July 31, 2006

Doing Things Wrongly

Our DBA had a problem. He was trying to figure out the best way to populate a bridge table with the full set of keys from two source tables. The answer was to do a simple Cartesian product. It hadn’t occurred to him. The problem was that he had it classified as the wrong way to do things. Not surprising, I guess … this site describing such joins points out that Cartesian joins are “usually done by mistake.”

Be sure not to exclude things from your arsenal of solutions by classifying them as “the wrong way to do things.” Sometimes the wrong thing is precisely what you need.

July 30, 2006

Design and Ambiguity

Eide Neurolearnings has an article on “ambiguity” and how developing minds deal with it. I disagree with many of their implications (for instance, that the difficulty children have in dealing with ambiguity is a discrepancy between the development of the reasoning and communicating abilities), not to mention the very … err … ambiguous use of the term, “ambiguity” in each of the associated articles.

So I will limit myself to discussing ambiguity in brainstorming.

There’s no such thing.

Oh, fine, I’ll elaborate.

This referenced article describes the tolerance of ambiguity as “the ability to live in a universe where there are no right or wrong answers, where ideas or thoughts are vague and yet unformed.” These are two very different things. The former phrase is an assertion that, epistemologically, concepts have little or no relation to reality and, therefore, can not be used to determine truth or validity in relation to reality (alternatively, it could just be embracement of the same old tired subjective reality beliefs … yawn.) The latter phrase, on the other hand, is useful ... a statement that concepts can be incomplete.

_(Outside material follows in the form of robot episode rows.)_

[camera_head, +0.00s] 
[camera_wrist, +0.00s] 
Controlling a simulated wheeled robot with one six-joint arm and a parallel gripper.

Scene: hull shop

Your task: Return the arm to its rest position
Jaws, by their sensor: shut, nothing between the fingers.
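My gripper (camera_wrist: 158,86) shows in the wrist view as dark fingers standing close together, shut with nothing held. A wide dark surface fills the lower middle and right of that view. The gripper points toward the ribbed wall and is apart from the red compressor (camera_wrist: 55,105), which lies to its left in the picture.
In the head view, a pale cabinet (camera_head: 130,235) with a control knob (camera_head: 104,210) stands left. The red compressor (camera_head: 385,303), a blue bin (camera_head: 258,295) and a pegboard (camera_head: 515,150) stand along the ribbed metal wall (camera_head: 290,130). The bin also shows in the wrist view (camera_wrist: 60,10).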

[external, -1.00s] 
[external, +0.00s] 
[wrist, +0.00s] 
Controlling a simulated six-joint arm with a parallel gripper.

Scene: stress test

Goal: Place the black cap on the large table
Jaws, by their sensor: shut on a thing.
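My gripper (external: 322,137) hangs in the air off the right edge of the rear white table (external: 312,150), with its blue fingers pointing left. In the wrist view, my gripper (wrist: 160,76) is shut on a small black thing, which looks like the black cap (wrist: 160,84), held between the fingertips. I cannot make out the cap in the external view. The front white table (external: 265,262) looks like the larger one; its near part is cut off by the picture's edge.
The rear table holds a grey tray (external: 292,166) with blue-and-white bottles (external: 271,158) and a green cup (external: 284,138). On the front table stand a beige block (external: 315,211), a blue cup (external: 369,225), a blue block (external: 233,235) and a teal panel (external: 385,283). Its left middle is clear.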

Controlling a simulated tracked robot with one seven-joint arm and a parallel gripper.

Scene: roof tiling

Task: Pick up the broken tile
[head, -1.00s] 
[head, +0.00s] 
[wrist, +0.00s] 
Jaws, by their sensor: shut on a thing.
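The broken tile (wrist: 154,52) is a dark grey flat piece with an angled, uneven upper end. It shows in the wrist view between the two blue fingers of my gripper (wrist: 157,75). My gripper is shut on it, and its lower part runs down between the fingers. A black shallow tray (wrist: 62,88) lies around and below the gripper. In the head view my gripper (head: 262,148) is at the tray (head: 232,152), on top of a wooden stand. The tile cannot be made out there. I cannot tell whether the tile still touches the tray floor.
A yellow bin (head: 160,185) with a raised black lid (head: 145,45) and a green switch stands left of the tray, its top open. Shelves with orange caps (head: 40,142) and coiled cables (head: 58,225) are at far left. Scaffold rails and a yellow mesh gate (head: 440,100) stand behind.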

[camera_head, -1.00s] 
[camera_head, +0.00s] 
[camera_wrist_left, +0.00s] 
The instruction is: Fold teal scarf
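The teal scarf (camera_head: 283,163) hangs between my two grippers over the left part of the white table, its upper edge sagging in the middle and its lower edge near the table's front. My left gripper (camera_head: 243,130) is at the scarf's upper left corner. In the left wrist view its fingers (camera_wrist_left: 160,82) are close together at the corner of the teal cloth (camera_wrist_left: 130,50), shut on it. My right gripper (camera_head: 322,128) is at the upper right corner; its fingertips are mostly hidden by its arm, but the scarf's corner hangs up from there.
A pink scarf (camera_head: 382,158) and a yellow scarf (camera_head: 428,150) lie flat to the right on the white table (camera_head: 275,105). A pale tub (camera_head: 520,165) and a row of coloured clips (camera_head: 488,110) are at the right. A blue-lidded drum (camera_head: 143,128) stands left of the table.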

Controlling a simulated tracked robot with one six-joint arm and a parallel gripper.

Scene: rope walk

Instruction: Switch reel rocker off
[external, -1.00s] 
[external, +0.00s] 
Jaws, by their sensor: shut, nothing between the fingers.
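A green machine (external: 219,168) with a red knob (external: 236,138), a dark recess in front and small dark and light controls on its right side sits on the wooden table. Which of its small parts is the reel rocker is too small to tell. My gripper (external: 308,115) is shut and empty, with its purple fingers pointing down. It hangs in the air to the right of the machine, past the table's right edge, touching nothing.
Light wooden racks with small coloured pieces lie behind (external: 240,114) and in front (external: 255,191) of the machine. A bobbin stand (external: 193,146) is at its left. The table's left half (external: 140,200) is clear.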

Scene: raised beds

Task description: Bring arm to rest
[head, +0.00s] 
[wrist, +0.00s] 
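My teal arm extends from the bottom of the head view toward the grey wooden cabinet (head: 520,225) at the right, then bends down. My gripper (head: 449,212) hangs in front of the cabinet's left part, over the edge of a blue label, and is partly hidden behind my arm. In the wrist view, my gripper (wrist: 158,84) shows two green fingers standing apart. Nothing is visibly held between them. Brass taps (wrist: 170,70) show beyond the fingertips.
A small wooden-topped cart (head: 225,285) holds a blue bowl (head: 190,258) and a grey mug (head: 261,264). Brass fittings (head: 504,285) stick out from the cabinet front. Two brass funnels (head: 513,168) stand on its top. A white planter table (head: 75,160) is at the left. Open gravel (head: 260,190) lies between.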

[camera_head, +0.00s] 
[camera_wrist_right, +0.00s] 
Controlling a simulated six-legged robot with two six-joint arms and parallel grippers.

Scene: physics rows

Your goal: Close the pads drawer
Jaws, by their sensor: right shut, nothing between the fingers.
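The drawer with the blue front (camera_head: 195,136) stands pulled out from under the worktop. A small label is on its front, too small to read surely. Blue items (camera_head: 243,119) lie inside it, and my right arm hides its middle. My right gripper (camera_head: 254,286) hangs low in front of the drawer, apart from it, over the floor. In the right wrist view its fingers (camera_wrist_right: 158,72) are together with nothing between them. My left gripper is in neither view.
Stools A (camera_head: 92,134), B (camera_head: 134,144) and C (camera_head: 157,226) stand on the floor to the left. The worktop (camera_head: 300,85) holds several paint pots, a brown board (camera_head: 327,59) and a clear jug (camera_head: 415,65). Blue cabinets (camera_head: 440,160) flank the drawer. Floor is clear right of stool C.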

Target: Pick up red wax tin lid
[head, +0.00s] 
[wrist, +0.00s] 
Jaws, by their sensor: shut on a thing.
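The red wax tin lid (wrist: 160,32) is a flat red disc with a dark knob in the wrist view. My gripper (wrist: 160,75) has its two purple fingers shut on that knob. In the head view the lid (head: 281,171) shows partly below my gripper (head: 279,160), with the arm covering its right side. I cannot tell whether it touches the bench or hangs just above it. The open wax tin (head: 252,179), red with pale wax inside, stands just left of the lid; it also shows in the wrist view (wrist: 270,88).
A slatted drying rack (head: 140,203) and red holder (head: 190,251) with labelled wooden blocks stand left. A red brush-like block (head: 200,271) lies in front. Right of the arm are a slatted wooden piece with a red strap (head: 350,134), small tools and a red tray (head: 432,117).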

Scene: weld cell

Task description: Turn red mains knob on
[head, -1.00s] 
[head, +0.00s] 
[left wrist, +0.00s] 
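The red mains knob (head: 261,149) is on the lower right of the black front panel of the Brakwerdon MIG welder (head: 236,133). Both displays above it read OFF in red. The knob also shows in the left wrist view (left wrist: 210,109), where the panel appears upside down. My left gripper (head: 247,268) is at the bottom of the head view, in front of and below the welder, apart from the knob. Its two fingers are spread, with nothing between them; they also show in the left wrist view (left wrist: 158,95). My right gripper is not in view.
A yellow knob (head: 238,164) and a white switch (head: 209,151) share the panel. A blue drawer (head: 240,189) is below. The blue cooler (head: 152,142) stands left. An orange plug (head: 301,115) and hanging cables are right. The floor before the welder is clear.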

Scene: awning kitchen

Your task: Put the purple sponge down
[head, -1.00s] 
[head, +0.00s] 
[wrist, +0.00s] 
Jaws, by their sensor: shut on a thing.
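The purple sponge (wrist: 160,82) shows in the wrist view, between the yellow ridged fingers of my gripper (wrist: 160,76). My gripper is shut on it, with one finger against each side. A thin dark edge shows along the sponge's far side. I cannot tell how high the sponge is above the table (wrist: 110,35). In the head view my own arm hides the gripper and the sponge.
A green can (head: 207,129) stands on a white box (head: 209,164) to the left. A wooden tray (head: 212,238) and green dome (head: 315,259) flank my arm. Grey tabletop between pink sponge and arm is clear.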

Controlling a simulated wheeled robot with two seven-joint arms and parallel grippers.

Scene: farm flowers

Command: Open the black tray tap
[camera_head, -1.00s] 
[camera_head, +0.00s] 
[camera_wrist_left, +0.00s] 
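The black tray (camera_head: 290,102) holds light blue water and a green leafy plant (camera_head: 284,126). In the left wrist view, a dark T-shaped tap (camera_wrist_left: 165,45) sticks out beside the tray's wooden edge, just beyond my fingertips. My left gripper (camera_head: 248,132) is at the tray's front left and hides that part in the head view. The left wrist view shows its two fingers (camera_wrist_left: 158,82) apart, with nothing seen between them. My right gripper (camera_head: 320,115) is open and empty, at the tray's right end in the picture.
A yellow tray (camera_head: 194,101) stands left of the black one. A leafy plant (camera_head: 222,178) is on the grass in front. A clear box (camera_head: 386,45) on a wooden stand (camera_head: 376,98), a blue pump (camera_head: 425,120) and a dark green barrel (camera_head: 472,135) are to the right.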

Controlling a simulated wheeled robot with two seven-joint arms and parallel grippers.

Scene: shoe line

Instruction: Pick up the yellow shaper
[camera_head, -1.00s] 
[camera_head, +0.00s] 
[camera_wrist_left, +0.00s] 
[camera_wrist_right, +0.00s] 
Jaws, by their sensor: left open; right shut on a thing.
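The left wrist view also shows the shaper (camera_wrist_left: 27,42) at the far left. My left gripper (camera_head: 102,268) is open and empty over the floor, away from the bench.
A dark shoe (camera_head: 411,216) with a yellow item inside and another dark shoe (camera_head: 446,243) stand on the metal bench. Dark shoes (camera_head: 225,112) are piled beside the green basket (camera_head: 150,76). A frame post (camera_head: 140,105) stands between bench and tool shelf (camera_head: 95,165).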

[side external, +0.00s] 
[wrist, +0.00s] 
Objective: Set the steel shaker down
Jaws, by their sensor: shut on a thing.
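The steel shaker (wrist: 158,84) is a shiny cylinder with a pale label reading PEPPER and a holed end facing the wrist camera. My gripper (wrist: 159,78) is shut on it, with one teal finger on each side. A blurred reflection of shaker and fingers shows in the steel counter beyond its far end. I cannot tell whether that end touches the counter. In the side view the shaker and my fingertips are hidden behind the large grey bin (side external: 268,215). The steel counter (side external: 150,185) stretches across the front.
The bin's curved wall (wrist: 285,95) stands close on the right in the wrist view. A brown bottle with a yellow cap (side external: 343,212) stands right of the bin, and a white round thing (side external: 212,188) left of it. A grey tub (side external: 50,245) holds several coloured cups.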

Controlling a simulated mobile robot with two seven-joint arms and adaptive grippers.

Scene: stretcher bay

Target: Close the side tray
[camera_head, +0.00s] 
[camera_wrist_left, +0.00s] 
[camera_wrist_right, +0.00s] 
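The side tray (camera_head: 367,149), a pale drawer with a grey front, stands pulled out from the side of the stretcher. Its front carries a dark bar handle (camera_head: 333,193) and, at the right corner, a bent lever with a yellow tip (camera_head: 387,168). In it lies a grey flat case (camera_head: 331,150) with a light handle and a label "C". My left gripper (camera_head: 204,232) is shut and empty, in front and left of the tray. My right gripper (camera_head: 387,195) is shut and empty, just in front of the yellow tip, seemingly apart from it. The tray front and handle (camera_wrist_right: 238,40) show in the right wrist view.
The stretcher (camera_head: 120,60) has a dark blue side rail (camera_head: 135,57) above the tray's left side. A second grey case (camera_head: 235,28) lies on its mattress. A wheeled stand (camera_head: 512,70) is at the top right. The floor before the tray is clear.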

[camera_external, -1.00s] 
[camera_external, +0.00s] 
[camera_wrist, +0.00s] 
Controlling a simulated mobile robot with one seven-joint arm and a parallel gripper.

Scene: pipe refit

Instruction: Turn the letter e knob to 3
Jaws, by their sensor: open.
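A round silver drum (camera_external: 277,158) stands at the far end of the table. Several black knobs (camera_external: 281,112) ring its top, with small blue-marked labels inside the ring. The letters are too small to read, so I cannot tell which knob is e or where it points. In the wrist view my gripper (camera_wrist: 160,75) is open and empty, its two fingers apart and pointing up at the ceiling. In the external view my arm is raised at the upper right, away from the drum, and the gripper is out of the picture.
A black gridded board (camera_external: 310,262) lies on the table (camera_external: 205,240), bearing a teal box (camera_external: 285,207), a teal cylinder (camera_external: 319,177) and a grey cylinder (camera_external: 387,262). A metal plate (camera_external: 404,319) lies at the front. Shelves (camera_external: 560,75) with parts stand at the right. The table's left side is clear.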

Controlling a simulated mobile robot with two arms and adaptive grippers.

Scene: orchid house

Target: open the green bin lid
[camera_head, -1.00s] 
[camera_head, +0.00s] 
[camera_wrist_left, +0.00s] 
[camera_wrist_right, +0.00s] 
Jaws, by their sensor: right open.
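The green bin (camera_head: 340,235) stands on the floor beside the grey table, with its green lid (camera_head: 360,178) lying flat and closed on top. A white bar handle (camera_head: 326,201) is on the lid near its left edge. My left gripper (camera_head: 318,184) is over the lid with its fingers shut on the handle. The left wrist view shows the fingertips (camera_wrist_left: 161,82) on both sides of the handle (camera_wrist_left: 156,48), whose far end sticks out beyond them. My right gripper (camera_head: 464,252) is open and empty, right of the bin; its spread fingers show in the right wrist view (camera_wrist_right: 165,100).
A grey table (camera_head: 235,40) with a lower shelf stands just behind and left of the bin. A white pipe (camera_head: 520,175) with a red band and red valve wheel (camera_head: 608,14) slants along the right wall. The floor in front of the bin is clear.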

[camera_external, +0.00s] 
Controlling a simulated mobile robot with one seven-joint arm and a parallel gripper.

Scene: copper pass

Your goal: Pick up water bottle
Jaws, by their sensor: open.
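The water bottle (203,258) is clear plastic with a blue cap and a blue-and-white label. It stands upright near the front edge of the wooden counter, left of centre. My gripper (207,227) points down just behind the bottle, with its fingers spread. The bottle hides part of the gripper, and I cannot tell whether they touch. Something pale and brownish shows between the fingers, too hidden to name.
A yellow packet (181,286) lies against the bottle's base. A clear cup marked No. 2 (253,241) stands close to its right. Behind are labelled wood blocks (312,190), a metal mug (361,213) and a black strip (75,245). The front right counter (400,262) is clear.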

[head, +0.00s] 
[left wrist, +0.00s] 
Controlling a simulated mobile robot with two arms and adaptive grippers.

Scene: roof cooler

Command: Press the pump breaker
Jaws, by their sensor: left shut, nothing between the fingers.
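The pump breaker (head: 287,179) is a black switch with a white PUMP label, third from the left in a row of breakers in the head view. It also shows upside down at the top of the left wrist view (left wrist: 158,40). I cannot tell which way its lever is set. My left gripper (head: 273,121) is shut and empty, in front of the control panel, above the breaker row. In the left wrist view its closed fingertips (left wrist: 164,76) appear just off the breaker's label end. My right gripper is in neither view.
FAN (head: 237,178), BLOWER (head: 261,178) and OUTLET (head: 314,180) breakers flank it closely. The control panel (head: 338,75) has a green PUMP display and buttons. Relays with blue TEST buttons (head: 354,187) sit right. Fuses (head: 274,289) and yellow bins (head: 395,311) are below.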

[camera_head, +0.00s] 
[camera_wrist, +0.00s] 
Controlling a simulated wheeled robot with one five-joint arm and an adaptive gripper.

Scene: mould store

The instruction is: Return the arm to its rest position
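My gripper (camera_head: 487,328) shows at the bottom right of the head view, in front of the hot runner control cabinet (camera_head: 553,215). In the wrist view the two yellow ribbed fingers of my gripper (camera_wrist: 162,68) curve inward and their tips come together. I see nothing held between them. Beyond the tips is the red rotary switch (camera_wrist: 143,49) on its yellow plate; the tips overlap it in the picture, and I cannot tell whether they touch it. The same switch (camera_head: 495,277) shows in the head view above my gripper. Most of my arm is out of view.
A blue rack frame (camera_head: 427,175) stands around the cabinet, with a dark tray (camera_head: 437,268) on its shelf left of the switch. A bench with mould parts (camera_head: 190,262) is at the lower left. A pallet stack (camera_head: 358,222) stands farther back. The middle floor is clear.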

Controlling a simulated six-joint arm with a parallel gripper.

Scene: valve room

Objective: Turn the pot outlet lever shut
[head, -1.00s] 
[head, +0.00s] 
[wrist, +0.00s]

In other words, a statement of “insufficient data”.

What does this mean for us in a design situation … how do we minimize ambiguity, identify it, resolve it, and keep it from causing problems in our projects? (Note that this is not an exhaustive list … I don’t describe, for instance, the things that must be done in the process of mapping abstracts to concretes.)

  1. Thoroughly define your context.
  2. Identify constraints (typically concretes, so be aware of how these are reflected abstractly.)
  3. Take measures to know what you know about every concept (attributes, intrinsic behavior, relationships, classifications, and methods of interaction), both in terms of completeness and confidence.
  4. Take measures to know what you don’t know, both in terms of requirements to accomplish the specified goal as well as deficiencies implied by context, interaction, relationship, and      methods of implementation.
  5. Figure out if the things you don’t know are relevant to the individual step in the chain of reasoning.
  6. Figure out if a later reasoned step mitigates a lack of information in a former step.
  7. Describe the efforts necessary to resolve each deficiency.
  8. If you choose not to break up the brainstorming session in order to resolve the deficiencies, figure out what you think the conclusion will be, give it a degree of confidence, a      significance with regard to subsequent conclusions, and a description of risk to the entire solution if your conclusion is wrong.
  9. Figure out if you can design out the risk (i.e., if a deficiency in knowledge has two ways in which it can resolved, determine if you are able to implement your solution in such a way that either case can be handled).

Omniscience is a fantasy. Beware anyone who never says, "I don't know." Train anyone who acknowledges ignorance, but doesn't yet deal with it in a structured manner. Embrace anyone who can describe for you a solution that compensates for ambiguity. Fire anyone who says, "You can't know."

July 27, 2006

Programming: Language and Thought

Programming is a difficult art to do well. I don’t mean the high level design or the specification of implementation patterns to use, I mean the actual “let me type up the implementation of this single procedure” effort. The problem lies in the need to have both structured, repeatable, consistent patterns of consideration and thinking, while simultaneously having a set of mental processes that lend themselves to innovation and unconventional insight. There’s the added difficulty caused by the fact that programming is often iterative in nature … you might add the portions of the code here, expect there to be interaction over there, and have to come back here to change things around based on behavior and expectation there.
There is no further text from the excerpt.